Челябинский обком ВКП(б) получил несколько месяцев на исправление ошибок. И прежде всего выправили положение с комсомолом: 15 августа бюро обкома партии одобрило решение ЦК ВКП(б), 19 августа Белобородов принял участие в IV пленуме обкома комсомола, где отличился принципиальным выступлением, а 29 числа утвердили план мероприятий «по усилению партийного руководства комсомольской организацией области» 45. Затем Белобородов решился наконец-то сместить оберегаемого им Кулешова, признав, что тот «насаждает в организации порочные методы руководства», «не пользуется авторитетом» и «допустил серьезные ошибки в руководстве работой городской комсомольской организации». Остается загадкой, почему ЦК ВКП(б) не освободил Кулешова по собственной инициативе, а дождался предложения обкома, но 12 сентября первым секретарем Магнитогорского горкома партии стал инструктор Отдела партийных, комсомольских и профсоюзных кадров ЦК ВКП(б) Г. С. Павлов.
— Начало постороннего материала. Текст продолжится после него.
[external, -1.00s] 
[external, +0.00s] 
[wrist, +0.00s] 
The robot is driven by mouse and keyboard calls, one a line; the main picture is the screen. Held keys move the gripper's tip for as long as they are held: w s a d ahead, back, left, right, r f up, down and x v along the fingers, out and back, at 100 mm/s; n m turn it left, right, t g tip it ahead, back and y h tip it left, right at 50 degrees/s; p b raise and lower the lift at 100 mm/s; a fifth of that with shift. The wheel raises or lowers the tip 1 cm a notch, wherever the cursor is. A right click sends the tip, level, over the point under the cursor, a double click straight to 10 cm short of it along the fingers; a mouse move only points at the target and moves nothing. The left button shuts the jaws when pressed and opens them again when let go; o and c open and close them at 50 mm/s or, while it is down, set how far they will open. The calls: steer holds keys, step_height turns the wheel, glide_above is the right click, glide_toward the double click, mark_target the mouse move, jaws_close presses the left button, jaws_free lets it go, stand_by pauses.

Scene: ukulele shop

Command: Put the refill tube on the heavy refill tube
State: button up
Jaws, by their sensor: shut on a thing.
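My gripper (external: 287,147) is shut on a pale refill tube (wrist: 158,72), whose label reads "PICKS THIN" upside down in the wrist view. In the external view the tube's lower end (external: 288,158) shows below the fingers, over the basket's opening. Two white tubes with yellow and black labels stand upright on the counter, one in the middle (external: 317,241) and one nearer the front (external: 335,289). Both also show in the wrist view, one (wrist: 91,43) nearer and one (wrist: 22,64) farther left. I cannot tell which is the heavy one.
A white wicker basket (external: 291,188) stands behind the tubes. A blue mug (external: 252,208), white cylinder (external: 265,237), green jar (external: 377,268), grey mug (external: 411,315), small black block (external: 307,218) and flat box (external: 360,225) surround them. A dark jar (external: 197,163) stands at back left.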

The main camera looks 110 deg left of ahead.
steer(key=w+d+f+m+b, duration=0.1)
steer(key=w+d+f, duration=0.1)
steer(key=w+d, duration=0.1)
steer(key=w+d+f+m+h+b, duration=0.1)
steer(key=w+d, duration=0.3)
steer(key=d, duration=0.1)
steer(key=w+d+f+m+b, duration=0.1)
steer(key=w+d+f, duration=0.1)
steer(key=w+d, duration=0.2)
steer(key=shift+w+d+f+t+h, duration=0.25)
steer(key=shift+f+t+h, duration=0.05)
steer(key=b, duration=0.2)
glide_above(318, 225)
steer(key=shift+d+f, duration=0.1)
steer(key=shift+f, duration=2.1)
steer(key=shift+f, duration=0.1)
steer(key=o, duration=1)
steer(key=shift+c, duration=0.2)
С ним приехал еще один бывший работник того же отдела — Н.В. Лаптев, утвержденный вторым секретарем Челябинского горкома партии 46. Кстати, «варяги» выполнили все задания, поставленные перед ними Маленковым: проконтролировали работу обкома партии и собрали дополнительный компромат. Затем обком принялся за проблемы, о которых пока не знали в столице. В сентябре рассмотрели вопрос о работе Троицкого горкома партии, чье руководство славилось семейственностью, гулянками и защитой проворовавшейся дирекции мясокомбината. Сначала по привычке ограничились мягким наказанием — предупреждением первому секретарю горкома, но когда «Известия» опубликовали заметку о троицких расхитителях, того спешно сняли с должности. В октябре 1949 г. на закрытом заседании обсудили недостатки кадровой работы в Челябинском спиртотресте и на Уральском автозаводе, руководители которых получили партийные взыскания 47. При этом в отношении первого дела проявили особую «бдительность», сообщив в ЦК ВКП(б) о том, что сам Главспирт прислал на работу в область сомнительных в политическом плане людей 48.
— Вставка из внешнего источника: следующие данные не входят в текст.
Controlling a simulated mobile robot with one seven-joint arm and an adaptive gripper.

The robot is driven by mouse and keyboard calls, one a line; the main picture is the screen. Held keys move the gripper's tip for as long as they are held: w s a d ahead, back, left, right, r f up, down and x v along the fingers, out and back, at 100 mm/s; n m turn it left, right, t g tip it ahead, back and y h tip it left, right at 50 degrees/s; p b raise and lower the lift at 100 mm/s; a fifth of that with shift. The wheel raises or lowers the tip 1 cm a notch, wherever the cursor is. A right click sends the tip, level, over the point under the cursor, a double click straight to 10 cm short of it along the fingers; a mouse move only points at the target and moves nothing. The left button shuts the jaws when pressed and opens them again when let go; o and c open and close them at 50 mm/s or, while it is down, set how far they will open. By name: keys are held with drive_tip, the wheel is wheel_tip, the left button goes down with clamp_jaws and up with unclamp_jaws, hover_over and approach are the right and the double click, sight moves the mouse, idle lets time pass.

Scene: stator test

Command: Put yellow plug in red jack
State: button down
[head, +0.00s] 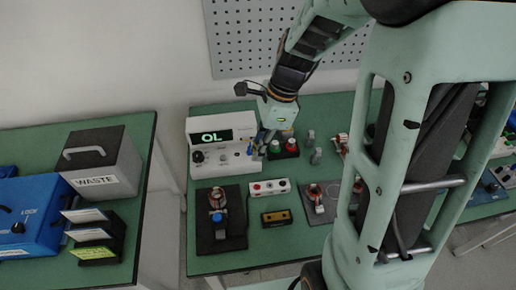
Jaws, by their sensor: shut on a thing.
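My gripper (262,143) is shut on a small thing in front of the right side of the white meter (204,156), whose green display reads OL. The held thing looks like the yellow plug, but it is too small and too covered by the fingers to see clearly. The meter's jacks are small, and the red jack cannot be made out for certain. I cannot tell whether the plug touches the meter.
Beside the gripper are a red and a green part on a dark base (286,154). In front are a white box (269,187) with knobs, a black-and-yellow block (277,218) and a dark mat (222,243) bearing a copper-coloured part. The WASTE bin (103,163) stands on the left table.

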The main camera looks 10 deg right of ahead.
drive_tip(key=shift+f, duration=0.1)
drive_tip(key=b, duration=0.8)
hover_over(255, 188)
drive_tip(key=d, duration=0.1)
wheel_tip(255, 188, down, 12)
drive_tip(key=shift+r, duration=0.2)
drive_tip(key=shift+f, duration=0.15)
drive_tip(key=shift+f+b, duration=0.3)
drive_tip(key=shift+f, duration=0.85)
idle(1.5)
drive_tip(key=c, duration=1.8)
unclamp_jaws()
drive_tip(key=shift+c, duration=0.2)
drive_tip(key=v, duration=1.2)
Одновременно обком партии принялся засыпать вышестоящие органы различными проектами. Инициативы исходили от него и прежде, но 4-й квартал 1949 г. в этом смысле стал рекордным. 10 августа Белобородов и новый директор ЧКЗ Скачков сообщили Сталину о необходимости масштабного строительства жилья для работников завода, половина которых проживала в «некомфортных условиях» (землянках, бараках под снос, подвалах, кухнях и ванных). Через месяц в обкоме подготовили предложение о реконструкции заводов оборонного значения, появившихся в области во время войны и совершенно обойденных вниманием в послевоенные годы. В октябре на имя Маленкова как секретаря ЦК ВКП(б) поступили просьбы об оказании помощи Копейску, население которого за годы войны выросло почти в два раза, а ЖКХ осталось прежним, и переводе Магнитогорска из областного в республиканское подчинение, что увеличило бы его финансирование 49. К Маленкову, но уже как куратору электростанций, Белобородов обратился с инициативой в 1,5 раза больше запланированного увеличить мощность электростанций (на 981 тыс. кВт вместо 656 тыс. кВт), чтобы разрешить проблему с энергоснабжением предприятий и населения. Наконец, в декабре подготовили огромный перечень мероприятий по подъему сельского хозяйства в области 50. Большую часть проектов наверху одобрили, причем в самые короткие сроки. Так, решение СМ СССР о жилищном строительстве на ЧКЗ появилось 9 октября (через 2 месяца), а о развитии городского хозяйства Копейска 11 декабря (через 1,5 месяца). Предложение по Магнитогорску в ЦК ВКП(б) не приняли, но оказали ощутимую помощь. А в апреле 1950 г. финансами, ресурсами и кадрами помогли сельскому хозяйству области 51. Впрочем, наибольшей удачей обкома стала просьба к Сталину об отмене строительства авиационного завода в Челябинске. Такой промышленный объект, предполагавший приток 100 тыс. новых жителей, грозна обрушить экологию и слабое ЖКХ города. Мнение обкома не сразу, но учли, и вместо возведения очередного гиганта приняли программу по благоустройству Челябинска, Копейска и Коркино 52.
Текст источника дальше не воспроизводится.